Numa resenha de pouco espaço, sobre 846 páginas de texto denso e marcado pela erudição indispensável a tal tipo de trabalho acadêmico, conseguir selecionar o essencial da obra é "Missão Impossível". Poderíamos sair pela tangente, preferindo discorrer sobre o “estilo” ensaístico do pesquisador, sobre sua abertura para autotransformações teórico-analíticas que tanto incomodam os que ainda acreditam que o sol gira em torno da terra. Mas não vamos cair nessas armadilhas, na imitatio daquele examinador que, em não tendo nada a dizer numa banca de tese de Direito, resolveu recorrigir o Português que havíamos corrigido. Embarquemos, portanto, na Missão, destacando o que nos parece importante dizer antes dos 5 segundos em que a gravação se autodestruirá.

Controlar, particularizadamente, os produtos da ativação do imaginário é o eixo temático da pesquisa de Costa Lima publicada em três livros (1984, 1986 e 1988). Esse controle particularizado, enquanto instância específica do Poder, agencia desdobramentos, entre os quais destacamos: vetar a ficcionalidade, praticar a imitatio como princípio político, convocar o religioso e o mágico para fazer funcionar o mecanismo controlatório; enfim, aproximar ou distanciar a Literatura da História.
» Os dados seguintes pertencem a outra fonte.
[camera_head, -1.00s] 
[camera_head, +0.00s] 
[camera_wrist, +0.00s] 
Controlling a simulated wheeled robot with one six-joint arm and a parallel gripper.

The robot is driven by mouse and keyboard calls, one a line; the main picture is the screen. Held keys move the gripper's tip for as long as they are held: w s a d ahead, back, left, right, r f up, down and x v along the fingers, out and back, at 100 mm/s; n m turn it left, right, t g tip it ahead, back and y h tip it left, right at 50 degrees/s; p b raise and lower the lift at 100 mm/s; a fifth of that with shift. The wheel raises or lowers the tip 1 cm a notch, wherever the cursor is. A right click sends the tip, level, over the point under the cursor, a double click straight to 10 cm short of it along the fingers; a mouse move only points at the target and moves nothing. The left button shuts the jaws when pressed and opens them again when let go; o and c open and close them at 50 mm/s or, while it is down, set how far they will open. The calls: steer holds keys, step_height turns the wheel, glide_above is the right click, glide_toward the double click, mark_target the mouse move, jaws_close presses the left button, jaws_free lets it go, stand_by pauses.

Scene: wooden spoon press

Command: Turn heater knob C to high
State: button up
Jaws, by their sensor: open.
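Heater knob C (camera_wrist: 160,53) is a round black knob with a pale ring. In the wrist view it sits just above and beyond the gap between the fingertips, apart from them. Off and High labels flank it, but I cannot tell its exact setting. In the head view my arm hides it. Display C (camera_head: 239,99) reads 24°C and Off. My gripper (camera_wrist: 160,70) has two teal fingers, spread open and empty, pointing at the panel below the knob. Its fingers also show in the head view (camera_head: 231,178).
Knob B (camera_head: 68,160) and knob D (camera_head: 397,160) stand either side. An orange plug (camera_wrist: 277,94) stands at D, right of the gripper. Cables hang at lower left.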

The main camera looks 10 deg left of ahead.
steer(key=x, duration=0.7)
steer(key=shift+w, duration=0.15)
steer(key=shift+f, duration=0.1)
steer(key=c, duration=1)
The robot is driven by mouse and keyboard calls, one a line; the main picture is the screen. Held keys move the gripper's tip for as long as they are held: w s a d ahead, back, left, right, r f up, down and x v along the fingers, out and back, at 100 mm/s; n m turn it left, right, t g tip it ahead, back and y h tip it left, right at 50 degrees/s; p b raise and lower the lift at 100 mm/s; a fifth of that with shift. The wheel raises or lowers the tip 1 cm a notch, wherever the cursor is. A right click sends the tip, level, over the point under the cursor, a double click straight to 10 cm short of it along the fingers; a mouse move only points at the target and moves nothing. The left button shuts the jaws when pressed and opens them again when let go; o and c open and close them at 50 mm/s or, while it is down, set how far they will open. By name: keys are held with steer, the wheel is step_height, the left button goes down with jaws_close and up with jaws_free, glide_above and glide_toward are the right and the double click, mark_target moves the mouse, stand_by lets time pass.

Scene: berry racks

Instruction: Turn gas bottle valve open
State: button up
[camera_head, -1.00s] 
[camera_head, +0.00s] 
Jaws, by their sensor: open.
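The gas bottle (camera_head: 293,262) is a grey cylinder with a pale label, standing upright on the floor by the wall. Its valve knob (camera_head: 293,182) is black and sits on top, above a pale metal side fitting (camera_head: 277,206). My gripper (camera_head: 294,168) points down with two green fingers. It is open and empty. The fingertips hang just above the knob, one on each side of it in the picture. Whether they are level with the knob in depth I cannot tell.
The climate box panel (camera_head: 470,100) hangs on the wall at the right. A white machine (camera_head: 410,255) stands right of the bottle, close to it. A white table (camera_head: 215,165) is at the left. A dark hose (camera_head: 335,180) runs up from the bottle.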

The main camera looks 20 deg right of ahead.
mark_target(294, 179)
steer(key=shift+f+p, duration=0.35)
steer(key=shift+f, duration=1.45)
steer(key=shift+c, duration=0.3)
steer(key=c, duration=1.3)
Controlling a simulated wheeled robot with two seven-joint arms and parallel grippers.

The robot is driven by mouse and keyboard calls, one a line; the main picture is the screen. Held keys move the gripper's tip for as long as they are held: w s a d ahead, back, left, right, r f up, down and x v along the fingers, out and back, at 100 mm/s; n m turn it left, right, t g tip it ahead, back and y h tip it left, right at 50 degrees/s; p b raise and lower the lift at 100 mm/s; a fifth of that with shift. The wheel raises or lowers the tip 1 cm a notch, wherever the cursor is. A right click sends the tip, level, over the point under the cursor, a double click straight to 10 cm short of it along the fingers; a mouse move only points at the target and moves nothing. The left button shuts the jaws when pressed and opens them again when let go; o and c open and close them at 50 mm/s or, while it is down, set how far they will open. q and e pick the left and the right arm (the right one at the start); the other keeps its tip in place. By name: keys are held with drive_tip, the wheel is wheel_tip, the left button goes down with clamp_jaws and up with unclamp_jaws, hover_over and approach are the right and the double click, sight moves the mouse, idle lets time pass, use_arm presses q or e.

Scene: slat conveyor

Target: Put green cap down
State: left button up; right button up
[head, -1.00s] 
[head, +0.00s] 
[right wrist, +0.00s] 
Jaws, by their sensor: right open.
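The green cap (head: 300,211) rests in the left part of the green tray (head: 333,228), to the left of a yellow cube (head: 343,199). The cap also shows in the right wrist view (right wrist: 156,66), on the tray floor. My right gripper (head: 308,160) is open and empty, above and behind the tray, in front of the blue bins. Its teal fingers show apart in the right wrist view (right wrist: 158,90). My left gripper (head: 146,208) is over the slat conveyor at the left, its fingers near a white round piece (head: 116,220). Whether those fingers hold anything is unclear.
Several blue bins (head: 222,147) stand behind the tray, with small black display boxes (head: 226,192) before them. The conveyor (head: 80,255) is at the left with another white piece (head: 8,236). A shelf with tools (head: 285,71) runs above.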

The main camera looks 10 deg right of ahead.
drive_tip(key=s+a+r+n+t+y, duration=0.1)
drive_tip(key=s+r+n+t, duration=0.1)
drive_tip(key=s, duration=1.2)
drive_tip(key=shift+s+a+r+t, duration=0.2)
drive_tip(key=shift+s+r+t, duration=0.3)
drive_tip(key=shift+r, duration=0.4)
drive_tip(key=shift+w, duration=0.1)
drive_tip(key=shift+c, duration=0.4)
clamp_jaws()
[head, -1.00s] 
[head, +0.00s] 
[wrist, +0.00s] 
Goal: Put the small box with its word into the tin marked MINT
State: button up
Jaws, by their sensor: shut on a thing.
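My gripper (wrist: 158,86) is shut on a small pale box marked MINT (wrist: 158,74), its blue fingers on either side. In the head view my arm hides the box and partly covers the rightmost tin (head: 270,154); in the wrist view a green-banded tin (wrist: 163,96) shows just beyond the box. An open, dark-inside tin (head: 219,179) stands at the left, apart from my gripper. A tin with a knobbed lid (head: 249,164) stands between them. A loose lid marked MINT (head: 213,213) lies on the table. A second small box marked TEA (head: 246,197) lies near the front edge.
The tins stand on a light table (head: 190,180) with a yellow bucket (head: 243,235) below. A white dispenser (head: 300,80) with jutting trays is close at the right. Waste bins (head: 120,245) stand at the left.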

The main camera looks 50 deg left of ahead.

Em última instância, Costa Lima busca compreender historicamente a articulação e a contaminação entre estes dois saberes ou formas discursivas, e ensaiar teorizações sobre eles. Se interpretamos corretamente: A Literatura – como prática da Subjetividade e da Liberdade, em sua fuga, através dos tempos, de um eterno controle; a História / a Enciclopédia – como exercício iluminista da Verdade e da Razão, o que vale dizer, do Poder, perseguindo a Literatura para domesticá-la sob seu tacão “censorial”. É claro que não se trabalha aqui, nem no livro de Costa Lima, com juízos de valor sobre a controlada e a controladora.

Em 2007, os três volumes foram reunidos em um único, feitas revisões e reformulações, que – acreditamos – não comprometem as hipóteses, teses e demonstrações anteriormente publicadas. Obra de grande fôlego, terceira edição em 2008, a pesquisa sobre o controle do imaginário abrange a apresentação e a discussão de diferentes teorizações, períodos e escritores exemplares do Ocidente. O pesquisador transita da Idade Média à contemporaneidade, revelando ao leitor e analisando, em situações textuais concretas, as práticas e instrumentos controladores – seus desdobramentos e conseqüências.

Entre outros assuntos, na Trilogia do Controle se faz presente a originalidade do cronista português Fernão Lopes, oscilante entre a verdade/o poder e a subjetividade. Analisa-se a expressão da imitatio, do decoro e da verossimilhança nas poéticas do Cinquecento. Demonstra-se a contribuição de Diderot para o Controle – não o obscurantista e religioso, que era banal e dominante, mas o iluminista e laico, que era burguês e pragmático – da Arte, em especial do Teatro. Estuda-se como a questão dos controladores “religião” e “política” no estatuto colonial e no da Independência, respectivamente, da América Hispânica, se prolonga na longa historicidade de Nuestra América. No Romantismo, assiste-se à substituição da imitatio pela retomada da subjetividade, comprovada sobretudo em Chateaubriand, Stendhal e na historiografia literarizante de Michelet.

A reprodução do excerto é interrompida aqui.